Une alliance pourrait laisser penser que Hamon est prêt à se détacher du PS et que Mélenchon est pas si individualiste qu’il en a l’air comme tu dis. Mais voilà, la guerre des égos possible que tu évoques pourrait en dire long. Surtout pour Mélenchon. Lui qui prétend vouloir une VIe république, mettre la clé sous la porte et opérer un changement de régime. Même si ça ne se fera pas en un jour, tant d’intérêt pour une campagne aussi individualiste que les autres laisse pensif. Ca rejoint un peu ton papier sur les têtes d’affiches espagnoles d’ailleurs. On a besoin, à mon sens, d’un projet collectif et pas d’un meneur.
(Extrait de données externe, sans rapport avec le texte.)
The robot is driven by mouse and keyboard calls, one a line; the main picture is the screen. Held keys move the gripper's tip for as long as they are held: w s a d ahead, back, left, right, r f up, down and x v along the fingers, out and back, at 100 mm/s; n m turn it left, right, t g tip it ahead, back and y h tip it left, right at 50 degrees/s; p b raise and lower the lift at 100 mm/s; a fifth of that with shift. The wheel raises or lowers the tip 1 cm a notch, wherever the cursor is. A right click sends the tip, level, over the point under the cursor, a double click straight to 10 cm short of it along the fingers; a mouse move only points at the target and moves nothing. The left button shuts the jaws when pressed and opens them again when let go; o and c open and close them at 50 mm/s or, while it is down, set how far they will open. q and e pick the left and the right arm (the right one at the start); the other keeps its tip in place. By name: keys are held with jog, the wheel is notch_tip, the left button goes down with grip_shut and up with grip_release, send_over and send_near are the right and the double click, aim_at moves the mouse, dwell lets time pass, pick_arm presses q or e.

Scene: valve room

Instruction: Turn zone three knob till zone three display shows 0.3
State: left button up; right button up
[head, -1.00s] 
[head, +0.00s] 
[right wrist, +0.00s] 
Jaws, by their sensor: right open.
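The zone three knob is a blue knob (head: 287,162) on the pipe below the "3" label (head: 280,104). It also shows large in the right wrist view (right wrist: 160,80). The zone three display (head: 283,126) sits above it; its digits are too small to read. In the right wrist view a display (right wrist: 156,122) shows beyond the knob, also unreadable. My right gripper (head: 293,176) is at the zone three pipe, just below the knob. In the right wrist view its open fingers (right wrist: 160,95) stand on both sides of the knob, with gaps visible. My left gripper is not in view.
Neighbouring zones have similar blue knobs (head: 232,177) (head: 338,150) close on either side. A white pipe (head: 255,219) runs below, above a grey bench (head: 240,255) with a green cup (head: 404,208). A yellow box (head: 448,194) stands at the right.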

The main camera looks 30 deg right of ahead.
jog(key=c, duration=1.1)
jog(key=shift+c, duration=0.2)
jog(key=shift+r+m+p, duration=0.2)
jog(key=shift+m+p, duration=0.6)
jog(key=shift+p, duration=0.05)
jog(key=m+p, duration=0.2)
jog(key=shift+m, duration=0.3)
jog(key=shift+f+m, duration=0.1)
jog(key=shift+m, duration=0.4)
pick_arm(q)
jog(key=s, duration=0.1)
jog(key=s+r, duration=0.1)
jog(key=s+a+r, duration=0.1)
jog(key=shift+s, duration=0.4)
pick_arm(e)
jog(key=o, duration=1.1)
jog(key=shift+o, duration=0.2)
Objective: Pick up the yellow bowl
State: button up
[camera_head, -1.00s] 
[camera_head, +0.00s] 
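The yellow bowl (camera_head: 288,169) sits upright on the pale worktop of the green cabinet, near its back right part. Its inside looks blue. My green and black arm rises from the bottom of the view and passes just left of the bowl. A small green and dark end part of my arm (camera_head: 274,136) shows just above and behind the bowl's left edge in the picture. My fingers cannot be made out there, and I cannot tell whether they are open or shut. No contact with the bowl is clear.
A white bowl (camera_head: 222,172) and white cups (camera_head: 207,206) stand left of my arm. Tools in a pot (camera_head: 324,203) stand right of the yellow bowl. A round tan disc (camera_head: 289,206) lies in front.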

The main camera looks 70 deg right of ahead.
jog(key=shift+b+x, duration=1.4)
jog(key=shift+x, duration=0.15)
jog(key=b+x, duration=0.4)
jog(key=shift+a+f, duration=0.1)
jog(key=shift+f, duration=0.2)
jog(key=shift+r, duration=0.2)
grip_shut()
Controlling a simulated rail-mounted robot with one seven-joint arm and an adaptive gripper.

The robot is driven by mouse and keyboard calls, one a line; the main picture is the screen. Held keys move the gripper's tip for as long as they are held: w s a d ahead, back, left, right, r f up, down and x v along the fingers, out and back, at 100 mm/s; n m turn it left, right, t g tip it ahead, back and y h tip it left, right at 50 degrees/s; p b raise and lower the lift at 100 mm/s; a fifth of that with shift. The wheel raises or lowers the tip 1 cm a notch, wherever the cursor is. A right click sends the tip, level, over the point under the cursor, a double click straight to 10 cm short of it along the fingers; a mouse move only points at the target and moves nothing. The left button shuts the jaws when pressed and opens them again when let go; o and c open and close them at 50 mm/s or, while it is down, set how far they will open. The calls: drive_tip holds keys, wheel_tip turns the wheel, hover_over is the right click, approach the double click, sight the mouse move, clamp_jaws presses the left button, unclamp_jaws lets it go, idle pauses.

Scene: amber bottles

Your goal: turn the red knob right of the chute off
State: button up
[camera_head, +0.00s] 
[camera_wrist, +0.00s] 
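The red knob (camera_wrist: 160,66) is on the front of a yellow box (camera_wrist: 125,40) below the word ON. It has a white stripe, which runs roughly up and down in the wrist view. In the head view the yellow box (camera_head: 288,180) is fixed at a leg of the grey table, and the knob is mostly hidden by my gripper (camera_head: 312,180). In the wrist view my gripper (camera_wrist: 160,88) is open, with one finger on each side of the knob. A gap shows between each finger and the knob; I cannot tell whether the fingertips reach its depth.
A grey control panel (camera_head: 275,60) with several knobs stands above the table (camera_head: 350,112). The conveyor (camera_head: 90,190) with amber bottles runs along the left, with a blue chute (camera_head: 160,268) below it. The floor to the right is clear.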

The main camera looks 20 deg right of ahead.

Plusieurs meneurs pourquoi pas, car après tout l’égalité parfaite dans la mise en place d’un projet collectif relève de l’utopie à mon avis.
Passer outre les urnes, je n’y crois pas non plus. La situation est grave en France, mais je pense pas que les gens soient encore dos au mur et n’ait plus rien à perdre, sans oublier les mentalités, sans vouloir trop généraliser non plus. Et pourtant voter aujourd’hui semble mener à l’impasse selon les convictions que l’on a. Gros dilemme.
Tout ça m’inspire encore bien trop de doutes.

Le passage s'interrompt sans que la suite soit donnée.